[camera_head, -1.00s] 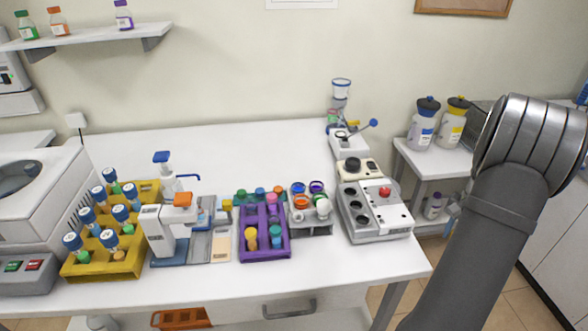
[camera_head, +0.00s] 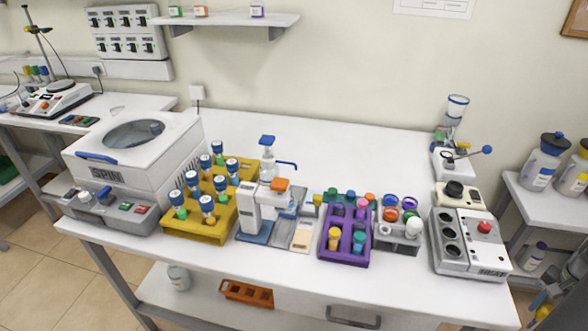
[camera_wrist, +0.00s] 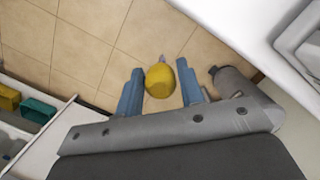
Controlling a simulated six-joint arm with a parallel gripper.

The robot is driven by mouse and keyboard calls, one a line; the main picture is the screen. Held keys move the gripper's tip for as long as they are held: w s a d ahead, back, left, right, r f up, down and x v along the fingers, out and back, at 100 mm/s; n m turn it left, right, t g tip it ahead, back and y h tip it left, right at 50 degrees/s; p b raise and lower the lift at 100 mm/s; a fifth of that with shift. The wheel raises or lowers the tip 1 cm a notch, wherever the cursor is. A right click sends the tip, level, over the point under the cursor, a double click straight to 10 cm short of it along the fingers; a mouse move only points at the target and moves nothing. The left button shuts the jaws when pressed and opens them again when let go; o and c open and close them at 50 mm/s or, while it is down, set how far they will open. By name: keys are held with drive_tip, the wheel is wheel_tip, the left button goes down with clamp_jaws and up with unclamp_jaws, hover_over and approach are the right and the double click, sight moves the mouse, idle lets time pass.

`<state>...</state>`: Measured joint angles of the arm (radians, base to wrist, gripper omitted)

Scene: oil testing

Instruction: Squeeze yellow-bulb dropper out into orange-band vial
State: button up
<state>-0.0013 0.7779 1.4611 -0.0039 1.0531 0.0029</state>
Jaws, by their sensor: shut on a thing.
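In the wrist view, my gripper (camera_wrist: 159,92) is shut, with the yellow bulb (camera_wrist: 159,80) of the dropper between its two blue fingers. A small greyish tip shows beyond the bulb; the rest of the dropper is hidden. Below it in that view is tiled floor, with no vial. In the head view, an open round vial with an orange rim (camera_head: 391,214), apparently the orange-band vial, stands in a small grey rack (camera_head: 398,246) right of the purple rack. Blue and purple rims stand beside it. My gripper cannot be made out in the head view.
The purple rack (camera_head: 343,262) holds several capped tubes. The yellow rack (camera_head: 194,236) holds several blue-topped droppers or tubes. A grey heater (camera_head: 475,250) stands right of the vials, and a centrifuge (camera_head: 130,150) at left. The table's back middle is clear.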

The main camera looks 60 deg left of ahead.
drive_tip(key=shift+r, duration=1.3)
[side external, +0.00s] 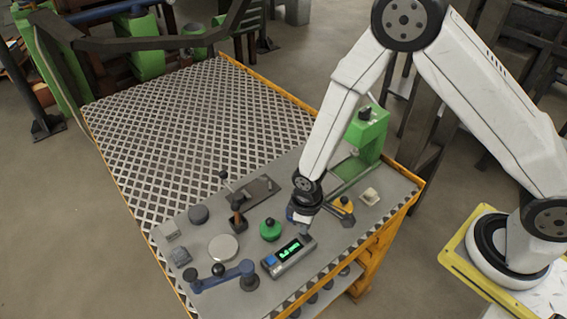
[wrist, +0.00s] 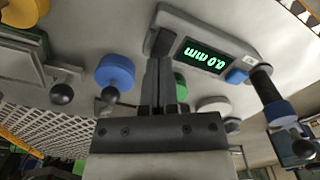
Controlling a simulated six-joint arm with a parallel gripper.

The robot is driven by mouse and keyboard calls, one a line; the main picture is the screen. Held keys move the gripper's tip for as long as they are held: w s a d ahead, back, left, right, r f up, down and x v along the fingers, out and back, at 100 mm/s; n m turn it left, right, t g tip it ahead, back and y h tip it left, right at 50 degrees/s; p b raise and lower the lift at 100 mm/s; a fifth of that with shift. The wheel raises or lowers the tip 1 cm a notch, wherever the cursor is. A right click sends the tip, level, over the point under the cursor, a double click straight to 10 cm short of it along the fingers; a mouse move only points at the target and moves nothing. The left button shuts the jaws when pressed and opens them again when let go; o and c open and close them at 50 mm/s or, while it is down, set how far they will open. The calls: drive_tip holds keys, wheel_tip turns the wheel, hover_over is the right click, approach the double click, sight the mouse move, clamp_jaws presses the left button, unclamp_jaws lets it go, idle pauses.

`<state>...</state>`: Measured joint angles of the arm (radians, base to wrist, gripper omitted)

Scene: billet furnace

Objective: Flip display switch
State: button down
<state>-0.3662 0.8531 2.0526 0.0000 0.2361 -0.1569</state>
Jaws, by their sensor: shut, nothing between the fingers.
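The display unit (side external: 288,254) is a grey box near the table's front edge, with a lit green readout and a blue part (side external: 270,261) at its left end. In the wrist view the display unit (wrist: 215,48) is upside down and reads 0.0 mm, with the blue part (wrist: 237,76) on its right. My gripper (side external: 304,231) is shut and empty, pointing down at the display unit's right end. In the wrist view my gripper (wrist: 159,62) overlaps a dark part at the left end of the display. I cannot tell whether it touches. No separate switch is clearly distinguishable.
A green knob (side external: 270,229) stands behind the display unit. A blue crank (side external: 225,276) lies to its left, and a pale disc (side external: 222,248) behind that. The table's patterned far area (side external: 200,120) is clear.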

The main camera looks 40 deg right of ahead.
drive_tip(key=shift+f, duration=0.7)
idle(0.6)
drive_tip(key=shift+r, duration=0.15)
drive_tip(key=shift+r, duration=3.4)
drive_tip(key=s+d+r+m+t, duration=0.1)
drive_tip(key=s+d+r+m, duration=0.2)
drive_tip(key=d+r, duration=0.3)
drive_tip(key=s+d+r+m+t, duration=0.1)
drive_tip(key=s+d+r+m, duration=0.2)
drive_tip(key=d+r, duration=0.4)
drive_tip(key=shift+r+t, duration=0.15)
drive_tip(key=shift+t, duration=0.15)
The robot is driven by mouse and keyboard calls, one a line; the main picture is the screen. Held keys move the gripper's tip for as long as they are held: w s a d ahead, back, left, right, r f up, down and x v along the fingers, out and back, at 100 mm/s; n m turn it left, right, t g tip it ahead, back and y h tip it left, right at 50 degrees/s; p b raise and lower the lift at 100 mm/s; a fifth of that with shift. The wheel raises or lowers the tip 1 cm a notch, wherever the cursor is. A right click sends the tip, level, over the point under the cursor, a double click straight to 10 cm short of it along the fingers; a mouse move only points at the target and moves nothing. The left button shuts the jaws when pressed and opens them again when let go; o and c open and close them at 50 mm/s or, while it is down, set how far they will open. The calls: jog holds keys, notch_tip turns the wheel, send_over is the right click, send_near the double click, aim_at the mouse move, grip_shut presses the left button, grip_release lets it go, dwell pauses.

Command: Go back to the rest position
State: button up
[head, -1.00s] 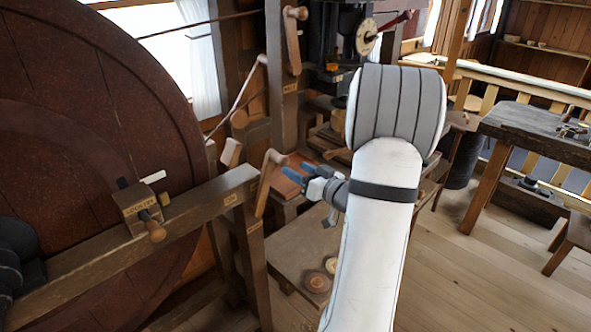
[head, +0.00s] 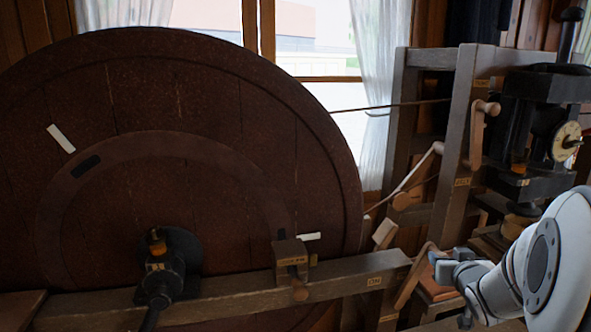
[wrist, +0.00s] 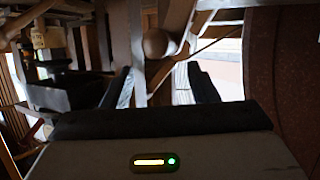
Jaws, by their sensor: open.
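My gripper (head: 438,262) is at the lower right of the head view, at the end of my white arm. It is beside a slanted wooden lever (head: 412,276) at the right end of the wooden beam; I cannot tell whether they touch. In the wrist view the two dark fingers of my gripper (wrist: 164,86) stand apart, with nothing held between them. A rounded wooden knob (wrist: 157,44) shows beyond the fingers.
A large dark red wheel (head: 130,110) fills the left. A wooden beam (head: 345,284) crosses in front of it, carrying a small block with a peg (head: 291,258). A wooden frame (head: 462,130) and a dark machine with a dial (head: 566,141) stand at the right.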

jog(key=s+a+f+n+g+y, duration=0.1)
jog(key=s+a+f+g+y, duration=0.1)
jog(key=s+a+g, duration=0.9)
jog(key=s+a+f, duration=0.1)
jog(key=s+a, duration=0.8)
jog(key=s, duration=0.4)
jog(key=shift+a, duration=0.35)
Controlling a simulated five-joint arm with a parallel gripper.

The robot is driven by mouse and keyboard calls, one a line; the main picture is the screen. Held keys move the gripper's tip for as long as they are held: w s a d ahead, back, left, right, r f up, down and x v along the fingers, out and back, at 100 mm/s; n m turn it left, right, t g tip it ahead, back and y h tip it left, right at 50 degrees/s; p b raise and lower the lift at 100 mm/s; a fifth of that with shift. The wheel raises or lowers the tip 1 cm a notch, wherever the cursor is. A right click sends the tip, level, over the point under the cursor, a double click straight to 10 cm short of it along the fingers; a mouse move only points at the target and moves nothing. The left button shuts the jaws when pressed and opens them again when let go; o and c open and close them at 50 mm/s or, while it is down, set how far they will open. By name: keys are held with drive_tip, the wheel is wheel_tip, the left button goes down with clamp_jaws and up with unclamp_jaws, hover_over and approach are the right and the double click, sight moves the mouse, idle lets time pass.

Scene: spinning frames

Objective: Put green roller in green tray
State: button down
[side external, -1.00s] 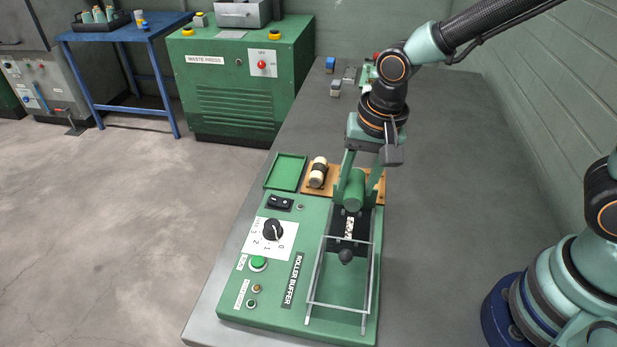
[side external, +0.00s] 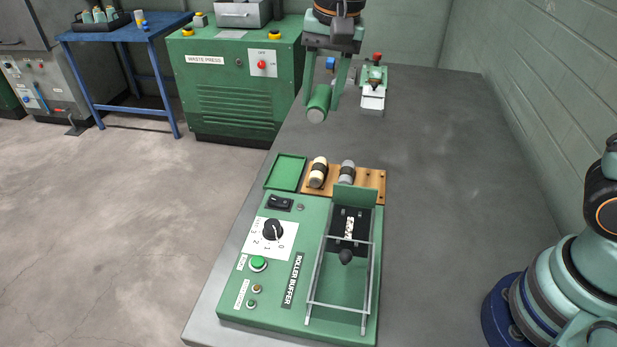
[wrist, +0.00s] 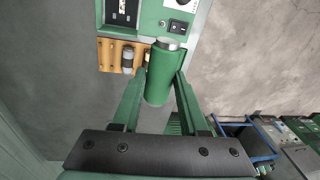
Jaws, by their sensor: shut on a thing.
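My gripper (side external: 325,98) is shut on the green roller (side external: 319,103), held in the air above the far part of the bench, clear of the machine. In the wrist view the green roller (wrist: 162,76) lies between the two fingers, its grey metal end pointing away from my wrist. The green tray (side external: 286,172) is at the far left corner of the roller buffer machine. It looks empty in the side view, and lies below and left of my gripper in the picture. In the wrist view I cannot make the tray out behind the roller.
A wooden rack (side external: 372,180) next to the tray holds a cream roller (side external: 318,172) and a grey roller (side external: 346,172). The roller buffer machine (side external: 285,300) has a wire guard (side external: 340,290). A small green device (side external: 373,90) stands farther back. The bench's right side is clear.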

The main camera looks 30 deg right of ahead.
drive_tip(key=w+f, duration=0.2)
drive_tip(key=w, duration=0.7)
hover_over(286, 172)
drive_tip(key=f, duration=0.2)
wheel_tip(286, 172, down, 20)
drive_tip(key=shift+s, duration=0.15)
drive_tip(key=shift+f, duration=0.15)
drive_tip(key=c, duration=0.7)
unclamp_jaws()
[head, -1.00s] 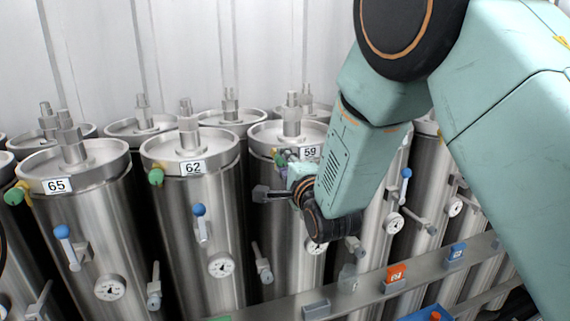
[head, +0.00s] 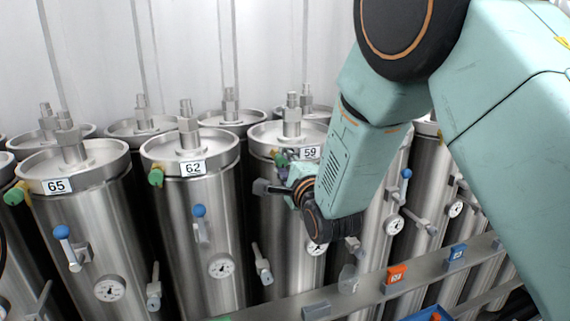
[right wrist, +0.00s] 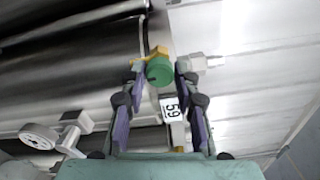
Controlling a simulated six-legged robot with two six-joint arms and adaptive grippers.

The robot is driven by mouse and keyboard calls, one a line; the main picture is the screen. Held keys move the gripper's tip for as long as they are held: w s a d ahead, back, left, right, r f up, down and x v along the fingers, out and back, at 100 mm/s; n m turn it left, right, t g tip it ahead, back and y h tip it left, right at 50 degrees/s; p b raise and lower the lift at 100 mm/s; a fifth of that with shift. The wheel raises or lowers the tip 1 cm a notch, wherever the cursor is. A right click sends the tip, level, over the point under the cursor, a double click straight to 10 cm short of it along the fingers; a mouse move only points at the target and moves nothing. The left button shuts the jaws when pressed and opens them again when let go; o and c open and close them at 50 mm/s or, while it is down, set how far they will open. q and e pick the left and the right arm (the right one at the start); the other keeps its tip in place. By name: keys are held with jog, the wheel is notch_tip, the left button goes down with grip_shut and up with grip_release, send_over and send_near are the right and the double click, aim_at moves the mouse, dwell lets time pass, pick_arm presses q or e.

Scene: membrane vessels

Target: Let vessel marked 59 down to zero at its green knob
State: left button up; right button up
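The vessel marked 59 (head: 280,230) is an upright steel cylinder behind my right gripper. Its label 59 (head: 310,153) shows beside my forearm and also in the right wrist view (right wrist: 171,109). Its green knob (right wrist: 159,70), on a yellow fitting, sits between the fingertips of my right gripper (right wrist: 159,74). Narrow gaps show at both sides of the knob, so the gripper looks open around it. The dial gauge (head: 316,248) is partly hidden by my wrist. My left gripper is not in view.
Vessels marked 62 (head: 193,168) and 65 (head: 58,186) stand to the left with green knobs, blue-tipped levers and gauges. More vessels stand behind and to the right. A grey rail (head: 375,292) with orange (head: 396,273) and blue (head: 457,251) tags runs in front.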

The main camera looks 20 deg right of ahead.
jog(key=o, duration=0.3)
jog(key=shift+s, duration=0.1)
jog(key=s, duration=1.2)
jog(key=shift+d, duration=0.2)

···

Exercise aim: Look through the material above and print exactly the lines from the one containing "Scene: billet furnace" to the one containing "<state>-0.3662 0.8531 2.0526", both included, and nothing more.

Complete response:
Scene: billet furnace

Objective: Flip display switch
State: button down
<state>-0.3662 0.8531 2.0526 0.0000 0.2361 -0.1569</state>

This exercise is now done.